When you are reviewing a novel based on the ancient Greek myths and legends, I suppose you needn’t worry about writing spoilers since the Greeks wrote the spoilers almost 2500 years ago.  In the case of ‘House of Names’  the shape of the narrative was taken from those three ancient Greek master playwrights  Aeschylus, Sophocles, and Euripides.  It is a novel about that famous Spartan family from the house of Atreus consisting of warrior king Agamemnon, his wife queen Clytemnestra, and their three children Iphigenia, Electra, and Orestes.

The first thing I do when I read a novel based on Greek myth is to consult Wikipedia in order to refresh myself on the original story.  For ‘House of Names’, I will relate the early part of the story which many of you will be familiar with anyway, but will not tell of any later events which constitute the last two-thirds of the novel.

Agamemnon would like to take his warriors along with his fleet of boats from Sparta to Troy to help his brother Menelaus capture back his unfaithful wife Helen who has run off to Troy with Paris.  However the fleet is stuck in Aulis due to an absence of wind.  A priest tells Agamemnon that the winds would be favorable if only he would sacrifice his daughter Iphigenia to the gods.  Agamemnon tricks his wife Clytemnestra to bring Iphigenia to Aulis by saying that he has arranged for the daughter to marry Achilles there.   Iphigenia is instead murdered, Clytemnestra is enraged, but the winds do change and Agamemnon is off to Troy with his fleet.  After ten years the Spartans led by Agamemnon are victorious in the Trojan War, and  Agamemnon returns home with his new young Trojan mistress Cassandra in tow.   By this time the enraged Clytemnestra has remarried to this slimy shady guy Aegisthus and they rule Sparta together.

I have always been impressed with this Greek story of which Clytemnestra is at the center.  What makes it so powerful for me is that it is not just a story with Evil solely on one side and Good on the other side.  The character of Clytemnestra is morally ambiguous and deep, not at all clear-cut.  We feel her righteous anger when she is tricked into bringing her daughter Iphigenia to Aulis to be sacrificed.  We are totally on her side at that point.  However when in her rage she takes up with new hubby Aegisthus and together they rule Sparta, we are less impressed with her.  Later she becomes outright villainous.
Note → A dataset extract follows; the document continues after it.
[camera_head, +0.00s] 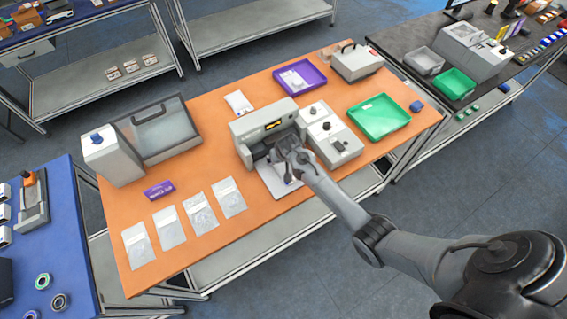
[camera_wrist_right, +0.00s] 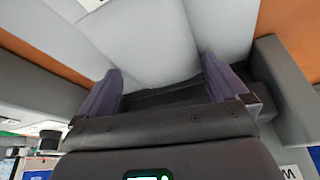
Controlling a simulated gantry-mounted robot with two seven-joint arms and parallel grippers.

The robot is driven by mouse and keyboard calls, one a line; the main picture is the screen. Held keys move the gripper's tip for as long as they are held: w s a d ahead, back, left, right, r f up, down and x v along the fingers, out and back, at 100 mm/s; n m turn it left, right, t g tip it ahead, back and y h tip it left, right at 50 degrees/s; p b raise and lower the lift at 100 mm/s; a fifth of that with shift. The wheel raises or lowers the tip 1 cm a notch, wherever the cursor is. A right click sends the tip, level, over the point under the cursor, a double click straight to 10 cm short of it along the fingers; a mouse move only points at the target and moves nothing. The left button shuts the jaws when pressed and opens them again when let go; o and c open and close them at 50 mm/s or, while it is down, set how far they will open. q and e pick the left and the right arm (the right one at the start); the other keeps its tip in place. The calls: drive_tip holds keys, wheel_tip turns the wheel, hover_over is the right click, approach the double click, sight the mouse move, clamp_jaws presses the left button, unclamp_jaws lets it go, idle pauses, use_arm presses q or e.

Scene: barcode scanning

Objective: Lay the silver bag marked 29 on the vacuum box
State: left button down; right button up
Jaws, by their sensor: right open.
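Several flat silver bags lie in a row at the front left of the orange table; the rightmost silver bag (camera_head: 229,197) is nearest the machine. Their numbers are too small to read. A grey machine (camera_head: 262,122) with a small display stands mid-table, perhaps the vacuum box. A pale flat sheet or plate (camera_head: 266,178) lies at its front, partly under my right gripper (camera_head: 289,172). In the right wrist view, my right gripper (camera_wrist_right: 160,88) has its purple fingers apart, with a pale surface just beyond them; I cannot tell whether this is a bag. My left gripper is out of view.
A grey unit with knobs (camera_head: 330,135), a green tray (camera_head: 379,116) and a purple tray (camera_head: 300,77) crowd the right.

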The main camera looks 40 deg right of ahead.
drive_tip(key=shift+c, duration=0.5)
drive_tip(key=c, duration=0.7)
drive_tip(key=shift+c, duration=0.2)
The Anger of Achilles by Jacques-Louis David, 1819

Even today in most of the stories written, the cards are still stacked with Good entirely on one side and Evil on the other.  But we know from our own experience that things are usually more unclear and confused.  The ancient Greek playwrights, especially Aeschylus, realized this pervasive inconclusiveness, and they gave the myths a depth that is missing from so many stories.  It was not until Shakespeare that someone later achieved the depth of these ancient Greek playwrights.
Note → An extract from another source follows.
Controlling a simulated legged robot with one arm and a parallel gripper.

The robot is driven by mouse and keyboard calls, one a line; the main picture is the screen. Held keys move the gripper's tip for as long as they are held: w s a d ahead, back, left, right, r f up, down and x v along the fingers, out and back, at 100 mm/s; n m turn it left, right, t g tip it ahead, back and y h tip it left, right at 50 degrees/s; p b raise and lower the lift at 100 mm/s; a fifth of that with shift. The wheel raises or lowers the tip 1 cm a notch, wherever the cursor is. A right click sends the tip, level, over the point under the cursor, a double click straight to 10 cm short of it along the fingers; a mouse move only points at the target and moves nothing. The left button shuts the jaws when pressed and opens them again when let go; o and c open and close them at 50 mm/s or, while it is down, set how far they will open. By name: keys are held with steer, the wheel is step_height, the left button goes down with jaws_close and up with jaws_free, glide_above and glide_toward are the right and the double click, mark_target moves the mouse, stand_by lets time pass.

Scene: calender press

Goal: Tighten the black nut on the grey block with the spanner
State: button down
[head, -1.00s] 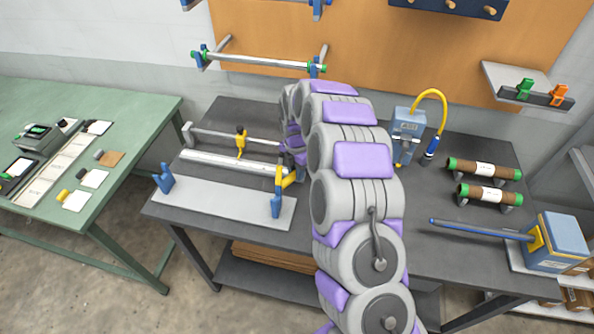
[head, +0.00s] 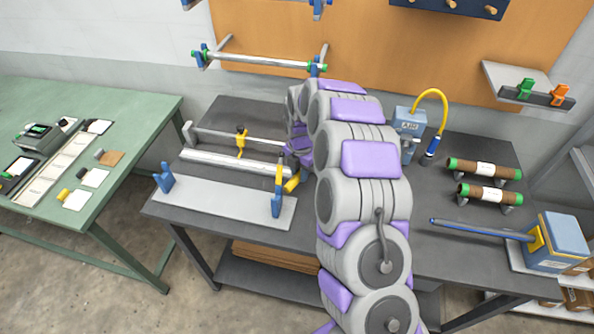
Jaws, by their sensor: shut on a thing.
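My gripper (head: 298,158) is at the end of my purple and grey arm, low over the right end of the press, and my arm hides most of it. It is shut on a yellow thing (head: 292,184); I cannot tell whether this is the spanner. A thin upright yellow piece (head: 279,174) stands just left of it, above a blue post (head: 276,204). I cannot make out the black nut or the grey block; they may be behind my arm.
The dark workbench (head: 235,112) carries a pale roller (head: 235,163), a yellow and black clamp (head: 240,140) and a light plate (head: 222,203). At right are a blue-grey device (head: 410,121), brown rolls (head: 485,169) and a blue rod (head: 470,229). A green table (head: 120,115) stands left.

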This is the background of the story.  However most of ‘House of Names’ is instead taken up with the story of the other two children, Electra and Orestes, after all these events have occurred.
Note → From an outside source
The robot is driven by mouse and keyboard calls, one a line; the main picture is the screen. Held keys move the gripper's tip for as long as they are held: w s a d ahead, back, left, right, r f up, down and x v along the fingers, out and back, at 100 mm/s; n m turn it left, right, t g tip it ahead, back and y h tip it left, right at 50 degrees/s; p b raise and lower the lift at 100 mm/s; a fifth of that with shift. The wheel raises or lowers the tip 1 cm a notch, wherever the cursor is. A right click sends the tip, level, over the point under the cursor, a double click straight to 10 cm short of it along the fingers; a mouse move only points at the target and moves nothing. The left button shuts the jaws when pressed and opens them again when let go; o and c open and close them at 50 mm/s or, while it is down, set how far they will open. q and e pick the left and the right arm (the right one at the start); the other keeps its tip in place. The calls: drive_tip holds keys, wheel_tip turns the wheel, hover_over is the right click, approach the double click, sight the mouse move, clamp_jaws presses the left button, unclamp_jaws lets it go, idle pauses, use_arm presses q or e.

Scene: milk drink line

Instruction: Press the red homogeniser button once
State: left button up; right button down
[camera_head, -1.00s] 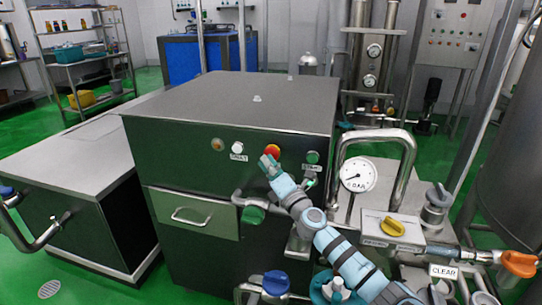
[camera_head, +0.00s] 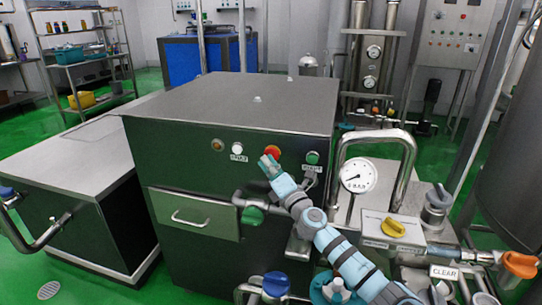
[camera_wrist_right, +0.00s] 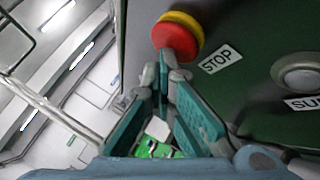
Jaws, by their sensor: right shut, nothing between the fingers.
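The red button (camera_head: 272,151) is on the upper front of the dark steel homogeniser cabinet (camera_head: 190,152). In the right wrist view the red button (camera_wrist_right: 176,35) is a round cap with a yellow ring behind it, beside a STOP label (camera_wrist_right: 221,61). My right gripper (camera_head: 267,162) is shut and empty, its teal fingers pointing at the button. In the right wrist view its fingertips (camera_wrist_right: 170,68) overlap the button's lower edge; I cannot tell whether they touch it. My left gripper is not in view.
A white button (camera_head: 237,148) is left of the red one and a green button (camera_head: 312,157) is to its right. A pressure gauge (camera_head: 358,175) and bent steel pipe stand to the right of the cabinet. A green-capped pipe (camera_head: 252,216) juts out below the gripper.

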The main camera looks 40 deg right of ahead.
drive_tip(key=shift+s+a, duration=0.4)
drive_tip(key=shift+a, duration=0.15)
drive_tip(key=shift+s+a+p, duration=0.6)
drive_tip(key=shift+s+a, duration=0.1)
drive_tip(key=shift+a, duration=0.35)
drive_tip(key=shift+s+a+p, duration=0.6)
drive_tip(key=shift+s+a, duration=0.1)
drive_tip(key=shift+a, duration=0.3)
It would be difficult for a writer to mess up this exciting plot.  I did think that Toibin’s own later story of Orestes in the wilderness dragged a little in comparison.  As always Toibin’s prose is smooth and serviceable and does not draw attention to itself which can at times be persuasive but can also be sleep inducing.

I did feel that Toibin, in telling the later story of Orestes, casts him as entirely heroic which is too simplistic compared to the stories of the ancient Greek playwrights.  The Greek playwrights would have emphasized that the sacrificial murder of his sister would also have had a deleterious effect on Orestes.   Actions have consequences.

The last three novels Colm Toibin has written have been ‘Brooklyn’, ‘The Testament of Mary’, and now ‘House of Names’.  It is difficult to imagine two novels as different as ‘Brooklyn’ and ‘House of Names’.

Overall ‘House of Names’ is a meaningful retelling of these ancient Greek myths.


Grade:   B+   


2 responses to this post.

  1. Hi, I’ve only scanned your post because I have this book too and am not far off starting it. I’m interested to see that your cover is quite different: mine (a Picador hardback) has a moody black background and the head of a Greek statue which seems familiar to me, a bit like Michelangelo’s David…



    • Hi Lisa,
      My version has the red cover, but I did see the other cover on Google Image:

      I wonder who the statue is. It might be Orestes because he would be the main character of House of Names.